De Centrale Bank van Suriname (CBvS) heeft de rapportageplicht van banken over valutakasstortingen versoepeld. Rekeninghouders moesten voorheen bij stortingen vanaf $3.000 en 3.000 euro, met onderliggende documenten de herkomst van de contante middelen aantonen. De CBvS heeft deze grens opgetrokken naar $5.000 en 5.000 euro. Deze wijziging geldt vanaf vandaag.
Verschillende bankinstellingen brengen ook kastransactiekosten in rekening voor opnames en stortingen van Amerikaanse dollars en euro’s. De CBvS doet een beroep op de banken om deze kosten te minimaliseren. De bankinstellingen zullen individueel nagaan hoe hier invulling aan kan worden gegeven.
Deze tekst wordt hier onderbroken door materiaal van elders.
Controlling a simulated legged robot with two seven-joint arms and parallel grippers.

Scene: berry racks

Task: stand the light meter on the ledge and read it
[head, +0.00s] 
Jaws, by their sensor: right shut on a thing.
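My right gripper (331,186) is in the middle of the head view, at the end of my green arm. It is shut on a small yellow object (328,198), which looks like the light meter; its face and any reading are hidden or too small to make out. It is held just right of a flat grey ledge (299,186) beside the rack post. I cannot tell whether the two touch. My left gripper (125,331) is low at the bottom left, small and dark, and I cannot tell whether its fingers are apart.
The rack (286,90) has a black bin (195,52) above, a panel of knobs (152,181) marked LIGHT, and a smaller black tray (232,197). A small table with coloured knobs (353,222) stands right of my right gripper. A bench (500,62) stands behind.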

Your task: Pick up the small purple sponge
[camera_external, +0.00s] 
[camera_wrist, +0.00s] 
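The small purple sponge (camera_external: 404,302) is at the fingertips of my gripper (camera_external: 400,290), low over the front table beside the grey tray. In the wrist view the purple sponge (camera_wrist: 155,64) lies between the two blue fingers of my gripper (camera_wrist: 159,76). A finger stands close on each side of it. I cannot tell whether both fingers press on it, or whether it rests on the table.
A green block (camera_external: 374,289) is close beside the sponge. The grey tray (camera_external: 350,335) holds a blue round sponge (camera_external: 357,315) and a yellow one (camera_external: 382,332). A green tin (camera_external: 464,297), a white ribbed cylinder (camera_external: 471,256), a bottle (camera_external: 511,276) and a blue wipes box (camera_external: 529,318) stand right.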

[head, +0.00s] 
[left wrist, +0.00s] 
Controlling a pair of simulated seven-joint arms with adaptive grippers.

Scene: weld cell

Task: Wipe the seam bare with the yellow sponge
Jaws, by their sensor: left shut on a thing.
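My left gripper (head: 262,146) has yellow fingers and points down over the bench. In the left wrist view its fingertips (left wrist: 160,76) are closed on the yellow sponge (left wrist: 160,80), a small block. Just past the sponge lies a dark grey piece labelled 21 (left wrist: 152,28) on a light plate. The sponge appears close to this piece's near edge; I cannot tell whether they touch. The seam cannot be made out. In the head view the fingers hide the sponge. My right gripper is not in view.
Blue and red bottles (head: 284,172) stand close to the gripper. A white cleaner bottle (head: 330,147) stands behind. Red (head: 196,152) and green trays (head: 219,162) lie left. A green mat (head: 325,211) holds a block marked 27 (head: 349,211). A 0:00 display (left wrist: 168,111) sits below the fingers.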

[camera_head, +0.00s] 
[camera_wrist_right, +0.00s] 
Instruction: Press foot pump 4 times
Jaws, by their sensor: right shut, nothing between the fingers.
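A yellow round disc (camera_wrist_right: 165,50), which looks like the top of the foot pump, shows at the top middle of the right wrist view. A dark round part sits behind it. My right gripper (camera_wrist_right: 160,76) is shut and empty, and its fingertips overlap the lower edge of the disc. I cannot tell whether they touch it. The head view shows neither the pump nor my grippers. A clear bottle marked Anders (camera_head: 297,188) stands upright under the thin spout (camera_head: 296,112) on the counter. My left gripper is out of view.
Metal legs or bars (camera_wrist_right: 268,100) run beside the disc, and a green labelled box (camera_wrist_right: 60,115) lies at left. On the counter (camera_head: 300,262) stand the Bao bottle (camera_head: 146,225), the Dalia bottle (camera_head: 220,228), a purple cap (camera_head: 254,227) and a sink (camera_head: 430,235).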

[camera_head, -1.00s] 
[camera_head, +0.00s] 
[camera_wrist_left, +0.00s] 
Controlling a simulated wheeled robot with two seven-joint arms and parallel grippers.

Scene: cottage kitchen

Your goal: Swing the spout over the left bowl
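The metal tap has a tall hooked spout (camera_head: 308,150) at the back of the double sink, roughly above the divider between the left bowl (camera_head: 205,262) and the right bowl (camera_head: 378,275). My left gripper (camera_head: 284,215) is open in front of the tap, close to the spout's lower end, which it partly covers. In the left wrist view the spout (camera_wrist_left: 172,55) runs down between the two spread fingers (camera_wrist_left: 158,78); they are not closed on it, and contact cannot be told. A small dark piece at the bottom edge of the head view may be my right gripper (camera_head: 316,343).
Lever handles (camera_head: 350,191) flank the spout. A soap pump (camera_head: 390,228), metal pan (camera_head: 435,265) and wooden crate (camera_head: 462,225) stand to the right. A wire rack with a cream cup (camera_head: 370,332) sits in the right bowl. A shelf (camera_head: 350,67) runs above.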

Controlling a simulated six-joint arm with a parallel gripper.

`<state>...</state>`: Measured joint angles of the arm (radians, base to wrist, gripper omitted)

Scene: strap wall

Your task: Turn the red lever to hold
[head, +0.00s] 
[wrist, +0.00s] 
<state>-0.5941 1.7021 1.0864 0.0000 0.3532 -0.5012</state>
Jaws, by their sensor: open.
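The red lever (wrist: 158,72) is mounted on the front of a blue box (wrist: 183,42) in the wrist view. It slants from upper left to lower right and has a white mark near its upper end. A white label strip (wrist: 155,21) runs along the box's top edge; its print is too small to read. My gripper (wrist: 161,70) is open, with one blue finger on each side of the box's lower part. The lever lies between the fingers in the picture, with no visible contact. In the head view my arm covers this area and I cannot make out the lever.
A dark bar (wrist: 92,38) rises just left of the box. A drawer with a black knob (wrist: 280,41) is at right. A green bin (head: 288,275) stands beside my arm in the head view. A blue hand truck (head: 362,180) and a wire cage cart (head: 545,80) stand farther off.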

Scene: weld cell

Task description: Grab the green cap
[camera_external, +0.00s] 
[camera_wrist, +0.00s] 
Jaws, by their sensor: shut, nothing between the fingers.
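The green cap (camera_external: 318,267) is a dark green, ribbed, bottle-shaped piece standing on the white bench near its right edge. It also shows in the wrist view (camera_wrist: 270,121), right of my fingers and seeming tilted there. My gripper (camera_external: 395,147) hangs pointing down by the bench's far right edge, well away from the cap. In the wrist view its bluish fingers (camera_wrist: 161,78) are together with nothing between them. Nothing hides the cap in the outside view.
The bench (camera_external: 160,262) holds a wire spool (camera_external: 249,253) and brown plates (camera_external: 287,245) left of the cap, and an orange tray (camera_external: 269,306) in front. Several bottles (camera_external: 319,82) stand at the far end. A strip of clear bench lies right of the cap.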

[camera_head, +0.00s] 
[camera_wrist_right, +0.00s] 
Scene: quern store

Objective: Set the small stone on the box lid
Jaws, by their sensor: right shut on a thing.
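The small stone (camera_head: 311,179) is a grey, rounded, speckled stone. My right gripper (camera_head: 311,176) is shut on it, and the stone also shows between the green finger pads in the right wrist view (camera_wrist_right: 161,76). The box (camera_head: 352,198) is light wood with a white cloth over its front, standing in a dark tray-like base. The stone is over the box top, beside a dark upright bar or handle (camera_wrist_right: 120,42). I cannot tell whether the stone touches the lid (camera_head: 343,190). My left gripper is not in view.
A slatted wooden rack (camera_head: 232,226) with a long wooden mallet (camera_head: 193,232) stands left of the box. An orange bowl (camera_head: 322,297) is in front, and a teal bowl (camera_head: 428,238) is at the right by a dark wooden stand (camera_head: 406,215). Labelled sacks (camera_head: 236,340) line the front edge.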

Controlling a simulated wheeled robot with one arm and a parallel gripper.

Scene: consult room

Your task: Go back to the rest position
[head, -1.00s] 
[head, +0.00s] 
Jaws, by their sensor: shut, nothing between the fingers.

Ook worden de opname- en stortingskosten die rekeninghouders moesten betalen, per vandaag afgeschaft. Door het wegvallen van deze kosten die bij de banken in rekening werden gebracht door de moederbank voor giraal bankieren in Surinaamse dollars, zijn de banken in staat de kosten voor contante transacties in Surinaamse dollars te laten vervallen.
Het in rekening brengen van kosten voor contante transacties was in lijn met de hogere kosten die gepaard gaan met de verscherpte maatregelen ter voorkoming van witwassen en het financieren van terrorisme.
De Centrale Bank wenst met deze maatregel het publiek aan te moedigen om gebruik te maken van het financiële systeem.